Partly as a consequence of his sweeping rejection of Socrates and Plato, Nietzsche looked for alternate heroes among the pre-Socratics, especially favoring Heraclitus. (In the 20th century, with different motivations, Heidegger expanded on Nietzsche’s valorization of the pre-Socratics over Plato and Aristotle, claiming that Heraclitus and Parmenides “had Being in sight” in ways that Plato and Aristotle did not. This seems to me like nonsense. As distinct from poetry and other artistic endeavors (which I value highly, but in a different way), philosophy is not about primordial vision or its recovery; it is about rational understanding and development toward an end, starting from wherever we actually find ourselves. While the pre-Socratics are important in a sort of prehistory of philosophy, the level of rational development they achieved was minimal. Extended rational development first bloomed with Plato, and then was taken to a yet higher level by Aristotle.)

Nietzsche also denied the reality or effective relevance of anything like Aristotelian potentiality, claiming that only what is actual is real. The semantic or expressive category of potentiality underwrites logical and linguistic modality, which among other things in turn underwrites the possibility of expressing objective judgments of “should”, as well as of causality, of which Nietzsche seems to have taken a Humean view. The general role of potentiality and modality is independent of all issues of the correctness or possibly prejudiced character of particular judgments.

Nietzsche’s denial of potentiality is thus related to a denial of any objective good and evil. It is akin to other views that attempt to explain values by facts. He thought mostly in terms of actually occurring valuations, and did distinguish better from worse ones, but mainly in terms of a kind of ad hominem argument from great-souledness or small-mindedness.

In my view, he should have been content to point out that many particular judgments are prejudiced or incorrect, and at any moment we have no sure way of knowing we accurately recognize which these are.

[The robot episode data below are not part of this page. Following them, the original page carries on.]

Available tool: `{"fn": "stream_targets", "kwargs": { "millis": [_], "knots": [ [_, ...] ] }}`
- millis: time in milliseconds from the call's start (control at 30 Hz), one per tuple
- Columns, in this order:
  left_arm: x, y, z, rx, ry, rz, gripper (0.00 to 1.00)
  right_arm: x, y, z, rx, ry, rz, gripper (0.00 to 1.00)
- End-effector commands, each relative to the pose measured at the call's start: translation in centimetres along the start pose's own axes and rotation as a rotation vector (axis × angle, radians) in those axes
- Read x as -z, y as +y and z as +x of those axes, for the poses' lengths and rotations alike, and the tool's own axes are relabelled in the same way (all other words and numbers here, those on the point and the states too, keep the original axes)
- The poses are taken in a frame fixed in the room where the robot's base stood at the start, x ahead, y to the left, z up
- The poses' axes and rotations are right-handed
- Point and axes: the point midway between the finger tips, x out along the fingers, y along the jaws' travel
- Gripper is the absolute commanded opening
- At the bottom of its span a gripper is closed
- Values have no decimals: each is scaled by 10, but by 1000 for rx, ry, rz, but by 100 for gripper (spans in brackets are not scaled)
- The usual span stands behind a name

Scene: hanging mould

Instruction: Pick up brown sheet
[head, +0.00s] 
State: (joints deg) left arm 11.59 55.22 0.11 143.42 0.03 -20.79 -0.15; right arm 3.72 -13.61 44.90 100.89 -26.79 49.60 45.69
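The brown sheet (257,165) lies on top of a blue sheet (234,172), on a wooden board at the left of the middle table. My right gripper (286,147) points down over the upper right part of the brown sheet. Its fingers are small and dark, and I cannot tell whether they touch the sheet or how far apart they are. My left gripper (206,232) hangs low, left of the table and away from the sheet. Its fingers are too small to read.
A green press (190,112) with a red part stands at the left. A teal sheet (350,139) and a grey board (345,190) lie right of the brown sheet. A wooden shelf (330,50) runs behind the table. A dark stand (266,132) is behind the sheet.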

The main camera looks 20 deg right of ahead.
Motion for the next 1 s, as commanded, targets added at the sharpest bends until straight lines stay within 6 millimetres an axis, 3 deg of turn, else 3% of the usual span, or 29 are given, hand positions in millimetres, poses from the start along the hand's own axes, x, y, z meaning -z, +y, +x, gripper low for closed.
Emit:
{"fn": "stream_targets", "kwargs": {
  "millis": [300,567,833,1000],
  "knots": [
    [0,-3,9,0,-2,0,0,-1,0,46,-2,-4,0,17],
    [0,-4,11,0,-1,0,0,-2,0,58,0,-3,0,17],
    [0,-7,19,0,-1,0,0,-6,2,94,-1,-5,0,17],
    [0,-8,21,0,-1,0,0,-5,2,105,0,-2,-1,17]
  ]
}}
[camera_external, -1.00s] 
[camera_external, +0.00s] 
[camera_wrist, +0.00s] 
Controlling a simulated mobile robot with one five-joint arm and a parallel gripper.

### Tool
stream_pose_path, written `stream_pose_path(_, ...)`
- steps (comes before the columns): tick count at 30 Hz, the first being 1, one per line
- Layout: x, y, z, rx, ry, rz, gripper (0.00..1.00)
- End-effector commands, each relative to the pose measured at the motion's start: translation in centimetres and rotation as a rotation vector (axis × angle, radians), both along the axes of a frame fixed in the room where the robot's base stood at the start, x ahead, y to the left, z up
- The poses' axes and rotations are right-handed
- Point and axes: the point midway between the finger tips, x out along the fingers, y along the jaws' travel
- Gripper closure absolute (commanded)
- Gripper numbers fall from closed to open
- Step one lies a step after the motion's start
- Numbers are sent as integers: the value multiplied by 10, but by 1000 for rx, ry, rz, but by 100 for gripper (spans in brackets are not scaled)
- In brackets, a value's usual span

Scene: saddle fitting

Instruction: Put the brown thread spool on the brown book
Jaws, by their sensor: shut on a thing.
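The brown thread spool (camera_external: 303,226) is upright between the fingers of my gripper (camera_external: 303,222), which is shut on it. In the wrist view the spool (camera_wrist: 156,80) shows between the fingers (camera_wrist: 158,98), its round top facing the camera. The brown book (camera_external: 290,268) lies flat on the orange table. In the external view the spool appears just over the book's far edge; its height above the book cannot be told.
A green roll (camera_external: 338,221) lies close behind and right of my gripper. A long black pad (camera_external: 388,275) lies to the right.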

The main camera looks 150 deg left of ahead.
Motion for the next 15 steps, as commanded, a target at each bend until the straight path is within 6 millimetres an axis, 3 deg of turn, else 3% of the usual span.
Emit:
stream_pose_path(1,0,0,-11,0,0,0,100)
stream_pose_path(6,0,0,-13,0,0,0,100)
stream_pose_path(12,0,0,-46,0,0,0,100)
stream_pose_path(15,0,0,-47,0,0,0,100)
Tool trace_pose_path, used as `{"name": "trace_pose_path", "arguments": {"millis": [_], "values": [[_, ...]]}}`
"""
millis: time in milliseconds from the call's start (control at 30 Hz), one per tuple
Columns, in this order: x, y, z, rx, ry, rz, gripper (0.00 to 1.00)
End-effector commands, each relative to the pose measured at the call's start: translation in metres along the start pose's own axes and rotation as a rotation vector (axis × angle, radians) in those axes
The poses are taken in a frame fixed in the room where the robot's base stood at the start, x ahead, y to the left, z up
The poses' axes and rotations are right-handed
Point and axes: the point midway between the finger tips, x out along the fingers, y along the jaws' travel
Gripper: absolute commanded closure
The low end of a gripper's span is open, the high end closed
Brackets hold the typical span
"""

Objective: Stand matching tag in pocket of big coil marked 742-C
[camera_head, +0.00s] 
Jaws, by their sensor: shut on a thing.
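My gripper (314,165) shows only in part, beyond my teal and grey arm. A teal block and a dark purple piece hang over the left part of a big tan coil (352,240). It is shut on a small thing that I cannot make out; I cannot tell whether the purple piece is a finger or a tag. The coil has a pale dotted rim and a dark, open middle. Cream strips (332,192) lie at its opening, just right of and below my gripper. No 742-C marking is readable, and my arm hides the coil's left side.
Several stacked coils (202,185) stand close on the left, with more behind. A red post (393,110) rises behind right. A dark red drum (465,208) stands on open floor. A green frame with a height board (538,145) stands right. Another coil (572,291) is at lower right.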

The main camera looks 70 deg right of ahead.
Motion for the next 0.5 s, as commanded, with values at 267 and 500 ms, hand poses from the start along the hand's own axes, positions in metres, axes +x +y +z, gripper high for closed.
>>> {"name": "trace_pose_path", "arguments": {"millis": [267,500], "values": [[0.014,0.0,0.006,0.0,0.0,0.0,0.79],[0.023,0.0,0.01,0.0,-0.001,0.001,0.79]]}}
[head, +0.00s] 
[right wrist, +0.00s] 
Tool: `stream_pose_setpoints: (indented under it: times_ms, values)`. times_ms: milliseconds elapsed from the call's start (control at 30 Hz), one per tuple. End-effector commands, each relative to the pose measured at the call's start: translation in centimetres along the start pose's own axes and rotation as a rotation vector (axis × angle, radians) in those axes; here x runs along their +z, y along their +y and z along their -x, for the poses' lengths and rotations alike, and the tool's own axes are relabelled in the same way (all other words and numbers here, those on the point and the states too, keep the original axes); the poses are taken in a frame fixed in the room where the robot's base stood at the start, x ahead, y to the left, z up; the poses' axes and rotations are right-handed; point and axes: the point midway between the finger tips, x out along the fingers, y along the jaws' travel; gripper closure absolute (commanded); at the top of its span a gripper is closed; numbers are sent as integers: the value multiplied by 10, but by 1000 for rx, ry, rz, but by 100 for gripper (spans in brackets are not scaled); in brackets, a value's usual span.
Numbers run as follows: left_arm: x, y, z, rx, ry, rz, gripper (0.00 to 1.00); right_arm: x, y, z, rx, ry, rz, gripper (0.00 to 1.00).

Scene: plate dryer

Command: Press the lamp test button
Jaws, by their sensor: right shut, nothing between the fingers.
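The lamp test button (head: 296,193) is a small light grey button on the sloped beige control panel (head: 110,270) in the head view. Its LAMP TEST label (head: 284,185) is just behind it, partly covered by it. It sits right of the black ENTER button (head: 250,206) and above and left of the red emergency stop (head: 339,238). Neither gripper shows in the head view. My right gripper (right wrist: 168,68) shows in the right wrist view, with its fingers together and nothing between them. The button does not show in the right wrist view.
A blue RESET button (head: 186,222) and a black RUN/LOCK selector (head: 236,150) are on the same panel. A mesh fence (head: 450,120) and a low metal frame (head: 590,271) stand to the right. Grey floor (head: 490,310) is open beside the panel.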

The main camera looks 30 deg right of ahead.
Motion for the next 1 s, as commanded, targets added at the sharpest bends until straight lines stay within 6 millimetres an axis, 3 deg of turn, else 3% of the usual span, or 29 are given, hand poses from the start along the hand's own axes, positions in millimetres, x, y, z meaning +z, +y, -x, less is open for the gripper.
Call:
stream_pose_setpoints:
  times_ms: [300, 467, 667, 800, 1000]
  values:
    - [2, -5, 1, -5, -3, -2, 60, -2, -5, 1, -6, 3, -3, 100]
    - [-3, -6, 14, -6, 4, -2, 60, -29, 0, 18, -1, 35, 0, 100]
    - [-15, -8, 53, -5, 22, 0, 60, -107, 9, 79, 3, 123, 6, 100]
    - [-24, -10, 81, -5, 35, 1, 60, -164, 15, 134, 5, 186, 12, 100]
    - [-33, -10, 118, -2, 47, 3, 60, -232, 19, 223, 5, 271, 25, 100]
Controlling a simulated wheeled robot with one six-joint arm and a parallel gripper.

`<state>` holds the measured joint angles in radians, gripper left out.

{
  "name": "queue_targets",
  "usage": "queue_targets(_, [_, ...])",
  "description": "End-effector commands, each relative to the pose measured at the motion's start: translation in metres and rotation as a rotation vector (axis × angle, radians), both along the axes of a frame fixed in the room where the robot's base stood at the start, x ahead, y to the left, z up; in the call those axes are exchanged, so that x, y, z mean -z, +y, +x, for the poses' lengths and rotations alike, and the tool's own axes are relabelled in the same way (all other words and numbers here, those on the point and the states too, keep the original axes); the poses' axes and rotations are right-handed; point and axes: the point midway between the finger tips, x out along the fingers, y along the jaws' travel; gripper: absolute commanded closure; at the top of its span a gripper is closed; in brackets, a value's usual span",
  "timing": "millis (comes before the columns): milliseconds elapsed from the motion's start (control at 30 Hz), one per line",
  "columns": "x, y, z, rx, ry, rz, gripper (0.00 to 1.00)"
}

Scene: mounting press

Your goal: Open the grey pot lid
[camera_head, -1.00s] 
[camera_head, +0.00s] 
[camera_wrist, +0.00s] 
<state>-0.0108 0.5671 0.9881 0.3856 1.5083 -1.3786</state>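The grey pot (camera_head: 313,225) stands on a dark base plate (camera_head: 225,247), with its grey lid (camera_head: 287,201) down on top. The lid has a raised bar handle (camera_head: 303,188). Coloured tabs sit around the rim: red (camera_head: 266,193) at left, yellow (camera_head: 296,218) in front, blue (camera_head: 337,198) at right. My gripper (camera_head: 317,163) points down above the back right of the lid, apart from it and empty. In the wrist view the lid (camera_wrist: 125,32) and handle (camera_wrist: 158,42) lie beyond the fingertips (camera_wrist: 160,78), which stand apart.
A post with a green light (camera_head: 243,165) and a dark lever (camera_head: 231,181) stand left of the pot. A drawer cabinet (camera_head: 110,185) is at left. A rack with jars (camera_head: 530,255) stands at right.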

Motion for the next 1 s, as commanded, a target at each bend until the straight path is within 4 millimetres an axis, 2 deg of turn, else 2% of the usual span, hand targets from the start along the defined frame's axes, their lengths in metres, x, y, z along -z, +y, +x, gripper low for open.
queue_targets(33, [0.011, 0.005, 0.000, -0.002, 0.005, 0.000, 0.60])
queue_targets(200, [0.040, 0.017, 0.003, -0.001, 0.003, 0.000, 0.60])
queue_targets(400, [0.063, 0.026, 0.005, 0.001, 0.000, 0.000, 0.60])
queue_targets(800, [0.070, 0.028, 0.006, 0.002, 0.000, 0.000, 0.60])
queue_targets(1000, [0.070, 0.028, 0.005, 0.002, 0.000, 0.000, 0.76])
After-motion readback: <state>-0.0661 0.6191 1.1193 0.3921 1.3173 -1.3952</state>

Objectivity in ethics cannot be assumed as a starting point, but that does not mean there can never be any. Where it occurs, it is a relative status that is the product of a development. (See also Genealogy.)

Nietzsche’s poetic notion of the Eternal Return does in a way partly make up for his overly strong denial of any objective good or evil. The Eternal Return works especially as an ethical, selective thought that distinguishes purely affirmative valuations from others. I used to want to think this was enough to recover something objective that acts like a notion of good as affirmativeness, but that is contrary to what he says explicitly.

Context

The better we can interpret a context, the better we can understand the significance of things within it. In deliberation, the more grasp we have of the relevant context, the more it becomes possible to reach definite determinations.

An Aristotelian sensitivity to the distinctness and complexity of each situation in no way compromises an ethical ideal of universality like Kant promoted — quite the opposite. It is what enables us to apply that ideal well in each case.

In the world, differences in context also sometimes get used as a pretext for false distinctions that negate ethical universality, or are simply self-serving. But if we truly respect ethical universality, this will be of great help in seeing those cases for what they are.

Context provides a kind of anchor for modality, which plays a very great role in the intelligibility of things. Conversely, modality gives context a greater definiteness. Context is also perhaps the most fundamental concept for historiography.

Several Aristotelian concepts are concerned with context. Potentiality captures most of the aspects related to modality, but contingent fact and circumstance as such are associated with Aristotelian “material causes”, and operating means to ends are treated as “efficient causes”. The interpretation of context complements the classic questions of what and why.

From a Brandomian point of view, practical implications of context will be especially important in normative pragmatics, but context also affects determinations of meaning in inferential semantics.

“What” by Inferential Semantics

Brandom’s inferential semantics can be seen as providing a general framework for answering “what is…” questions. Semantics is about meaning — especially of concrete things said — and inferential semantics is about understanding meaning as a kind of practical doing involved with reasons. Looked at this way, a meaning reflects an inferential role, or role in real-world reasoning. Such roles always have two sides — conditions for appropriate use, and consequences of using this rather than that. Brandom identifies conceptual content with such inferential roles, and focuses on a contrast between these and simple definition, but I want to emphasize instead that all simple definition should be understood as a kind of summary of what implicitly distinguishes a particular inferential role from others.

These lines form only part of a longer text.